In this episode we talk about humanoid robots, or robots that resemble me and you, at least in some shape or form. We first speak with Davide Faconti, leader of the REEM project, one of the few European contenders in this field. We then speak with Jun Ho Oh from Korea who was the general chair of the last International Conference on Humanoid Robots for his snapshot view of the field. We then look at the HUBO humanoids developed in his lab.
Davide Faconti is a devoted robotics passionate and the leader of the REEM humanoid robot project. Having built his first humanoids when competing in the Robocup 2002 and 2003 championships, Faconti quickly moved on to bigger and better robots. Over the last 3 years he has been working with his team of engineers and researchers to build a new breed of humanoid robot from scratch. Sponsored by PAL Technology out of the United Arab Emirates but based in an office in Barcelona, the REEM lab has managed to produce two fully-functional prototypes, the REEM-A and REEM-B.
Even though 3 years of development by a small team is not much compared to some of the major humanoid projects such as the Honda ASIMO, the latest-version REEM-B robot sports some impressive and innovative features.
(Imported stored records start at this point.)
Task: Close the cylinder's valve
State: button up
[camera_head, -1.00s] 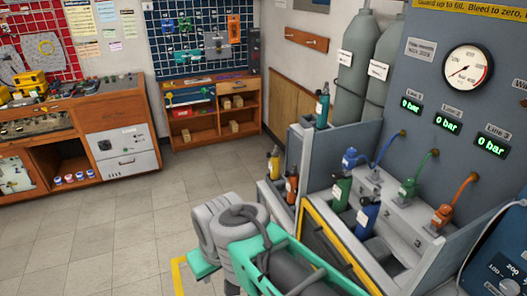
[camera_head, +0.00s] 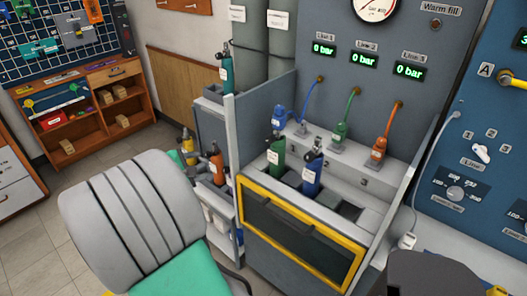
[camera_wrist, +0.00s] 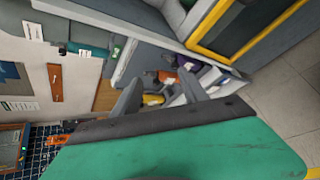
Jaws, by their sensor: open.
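A green cylinder (camera_head: 276,160) and a blue cylinder (camera_head: 312,175) stand upright in the filling bench behind its yellow-framed guard (camera_head: 300,235). A teal cylinder (camera_head: 227,72) stands on a ledge at the bench's left. An orange cylinder (camera_head: 217,166) and a yellow cylinder (camera_head: 188,147) stand lower, beside the bench. I cannot tell which cylinder is meant, and the valve positions are too small to read. My gripper (camera_wrist: 162,88) is open and empty in the wrist view, pointing toward the yellow cylinder (camera_wrist: 152,100) and an orange one, apart from both. In the head view my arm hides its fingers.
Blue, green and orange hose connectors (camera_head: 340,135) line the bench under displays reading 0 bar (camera_head: 366,60). Two large grey cylinders stand against the wall behind. A blue control panel (camera_head: 470,170) is at the right. A wooden shelf (camera_head: 110,95) stands at the back left, with open floor before it.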

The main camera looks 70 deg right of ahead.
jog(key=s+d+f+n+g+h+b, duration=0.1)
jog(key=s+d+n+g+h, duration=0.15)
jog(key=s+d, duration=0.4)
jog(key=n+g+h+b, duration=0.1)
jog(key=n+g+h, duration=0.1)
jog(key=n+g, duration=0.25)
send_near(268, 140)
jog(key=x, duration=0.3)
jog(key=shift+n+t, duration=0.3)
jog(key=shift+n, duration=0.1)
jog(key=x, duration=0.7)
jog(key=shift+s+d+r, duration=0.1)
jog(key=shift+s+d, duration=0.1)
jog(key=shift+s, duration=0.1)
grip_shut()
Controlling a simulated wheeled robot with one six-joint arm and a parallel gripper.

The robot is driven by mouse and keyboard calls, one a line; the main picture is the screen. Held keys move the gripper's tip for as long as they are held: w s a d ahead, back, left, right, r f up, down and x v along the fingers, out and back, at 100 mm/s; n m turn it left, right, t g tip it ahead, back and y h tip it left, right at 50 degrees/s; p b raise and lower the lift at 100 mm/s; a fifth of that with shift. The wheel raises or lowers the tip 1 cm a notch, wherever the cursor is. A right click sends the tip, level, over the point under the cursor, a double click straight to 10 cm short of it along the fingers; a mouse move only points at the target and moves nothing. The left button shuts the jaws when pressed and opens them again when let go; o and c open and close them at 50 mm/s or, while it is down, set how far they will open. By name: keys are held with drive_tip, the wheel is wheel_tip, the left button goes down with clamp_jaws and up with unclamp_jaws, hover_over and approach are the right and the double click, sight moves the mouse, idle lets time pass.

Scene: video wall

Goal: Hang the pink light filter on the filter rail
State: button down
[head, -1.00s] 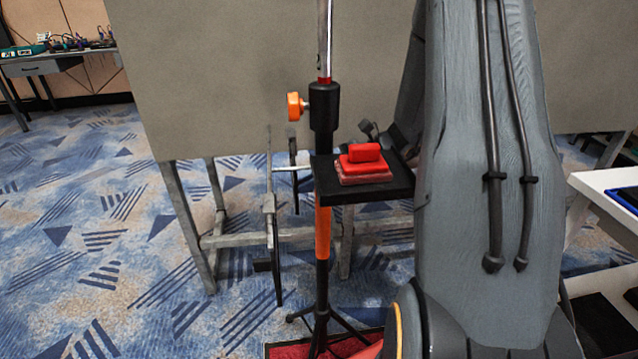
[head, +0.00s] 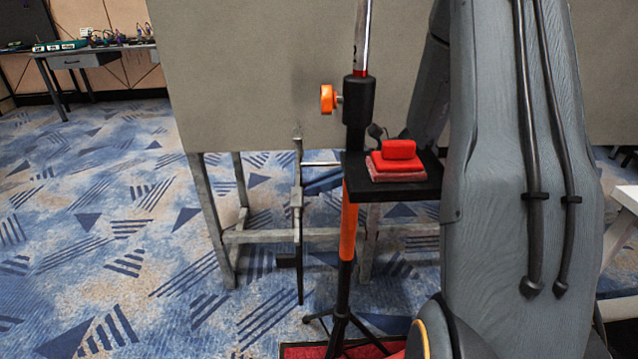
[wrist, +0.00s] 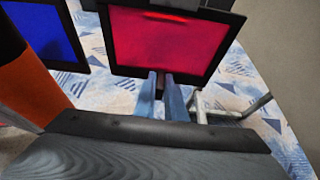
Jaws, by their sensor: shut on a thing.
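The pink light filter (wrist: 160,42) is a glowing pink-red pane in a black frame at the top middle of the wrist view. My gripper (wrist: 166,84), with two blue-grey fingers, is shut at the frame's lower edge, where a small part shows between the fingertips. In the head view my arm covers much of the right side, and I cannot make out the pink filter there. A thin light rod (head: 322,163) sticks out left from the stand; I cannot tell whether it is the filter rail. Whether the filter touches any rail is unclear.
A blue filter (wrist: 45,35) in a black frame is left of the pink one. The stand (head: 349,225), black and orange, carries a black shelf (head: 425,186) with a red block (head: 398,150) on it. A grey panel (head: 250,80) stands behind. Carpet at left is clear.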

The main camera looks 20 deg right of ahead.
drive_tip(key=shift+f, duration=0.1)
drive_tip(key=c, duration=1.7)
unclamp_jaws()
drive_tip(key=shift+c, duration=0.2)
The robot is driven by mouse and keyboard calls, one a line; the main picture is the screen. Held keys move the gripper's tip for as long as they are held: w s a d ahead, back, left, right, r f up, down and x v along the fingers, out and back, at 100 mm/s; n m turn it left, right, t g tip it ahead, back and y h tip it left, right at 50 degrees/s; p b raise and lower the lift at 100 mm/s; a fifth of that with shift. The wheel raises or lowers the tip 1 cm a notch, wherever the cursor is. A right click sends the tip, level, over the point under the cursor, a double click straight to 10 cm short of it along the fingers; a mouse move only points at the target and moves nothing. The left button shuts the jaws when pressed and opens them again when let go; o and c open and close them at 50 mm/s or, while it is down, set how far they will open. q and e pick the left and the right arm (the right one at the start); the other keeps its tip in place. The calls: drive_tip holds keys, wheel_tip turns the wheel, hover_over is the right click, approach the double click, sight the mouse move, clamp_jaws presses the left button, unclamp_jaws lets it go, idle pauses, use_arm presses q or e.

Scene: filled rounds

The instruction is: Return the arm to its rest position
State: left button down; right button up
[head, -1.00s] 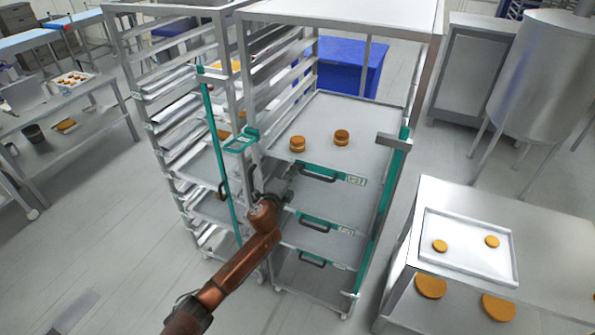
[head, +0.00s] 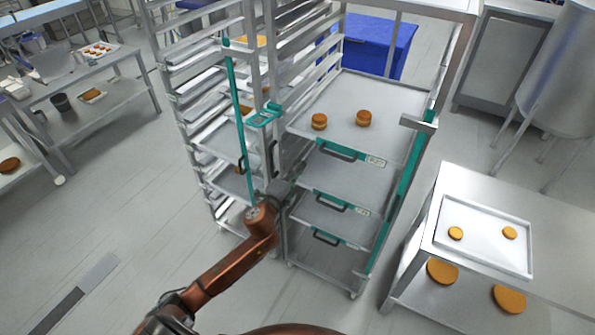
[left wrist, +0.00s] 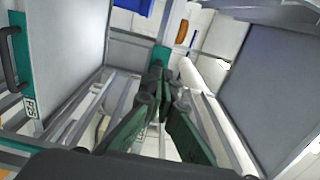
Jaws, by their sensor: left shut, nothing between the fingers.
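My left arm, copper-coloured, reaches in from the bottom of the head view. Its gripper (head: 277,190) is in front of the metal rack, near the post between the two rack columns. In the left wrist view the dark green fingers (left wrist: 163,115) are shut with nothing between them. The rack's right column has a top tray (head: 385,100) with two filled rounds (head: 319,121) (head: 363,118) standing on it. Below it are several trays with black handles (head: 331,208). My right gripper is not in view.
A steel table (head: 560,215) at the right bears a white tray (head: 450,240) with two rounds. Larger rounds (head: 442,271) lie on its lower shelf. A blue bin (head: 385,45) stands behind the rack. The floor (head: 130,210) at the left is clear.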

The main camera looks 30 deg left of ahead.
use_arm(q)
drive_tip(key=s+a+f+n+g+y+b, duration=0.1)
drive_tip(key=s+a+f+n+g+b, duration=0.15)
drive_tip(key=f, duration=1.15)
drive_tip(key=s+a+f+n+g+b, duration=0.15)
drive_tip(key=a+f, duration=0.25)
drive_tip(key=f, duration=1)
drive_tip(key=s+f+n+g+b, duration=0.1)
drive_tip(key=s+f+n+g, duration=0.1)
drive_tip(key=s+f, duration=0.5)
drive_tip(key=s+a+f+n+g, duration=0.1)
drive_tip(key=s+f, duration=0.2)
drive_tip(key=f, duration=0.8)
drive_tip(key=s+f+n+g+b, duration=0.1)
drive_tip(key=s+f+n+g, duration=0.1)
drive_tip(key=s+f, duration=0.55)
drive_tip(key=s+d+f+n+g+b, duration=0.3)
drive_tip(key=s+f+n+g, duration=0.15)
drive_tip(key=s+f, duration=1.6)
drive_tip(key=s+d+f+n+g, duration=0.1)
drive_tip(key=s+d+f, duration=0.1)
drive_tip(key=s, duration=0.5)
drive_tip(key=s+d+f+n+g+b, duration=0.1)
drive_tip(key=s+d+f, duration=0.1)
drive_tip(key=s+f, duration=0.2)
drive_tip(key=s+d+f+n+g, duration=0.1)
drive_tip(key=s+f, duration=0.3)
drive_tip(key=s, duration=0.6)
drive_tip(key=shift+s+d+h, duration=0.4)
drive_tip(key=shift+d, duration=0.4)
Laser range finders integrated into the feet of the robot allow it to map its environment while walking. It’s payload is an impressive 12kg, while its battery life when unloaded is a full 2hrs. These functions were recently presented in a press conference in Abu Dhabi to a huge reception of journalists and VIPs including his Highness Sheik Tahnoun, and proved that humanoid robots are becoming mainstream worldwide. Check out the video below:
Jun Ho Oh
Jun Ho Oh is the director of the HUBO Lab and Professor at the Korea Advanced Institute of Science and Technology (KAIST) where he’s developed several versions of the HUBO humanoid, named by the general public. The latest version weighs 56kg and measures 125cm, has 10 independent fingers, 2 eyes (vision camera), and 41 degrees of freedom which allow it to walk and move its body parts. However, uncontent with being able to move on their own two legs, his robots can also hop-on a Segway-like vehicle and drive around. His latest robot, the HUBO-FX1 has even raised the bar in bipedal locomotion, by being able to transport people. By compensating for our human uneasiness and motion, the HUBO-FX1 turns out to be a large chair with human-like legs, capable of beating the best elephant rides.
His expertise with humanoids lead him to chair last year’s IEEE-RAS International Conference on Humanoid Robots (Humanoids08), strong of 200+ visitors, international exhibits and demonstrations. Based on this experience, we will be asking for his snapshot view on the state-of-the-art in humanoid robotics.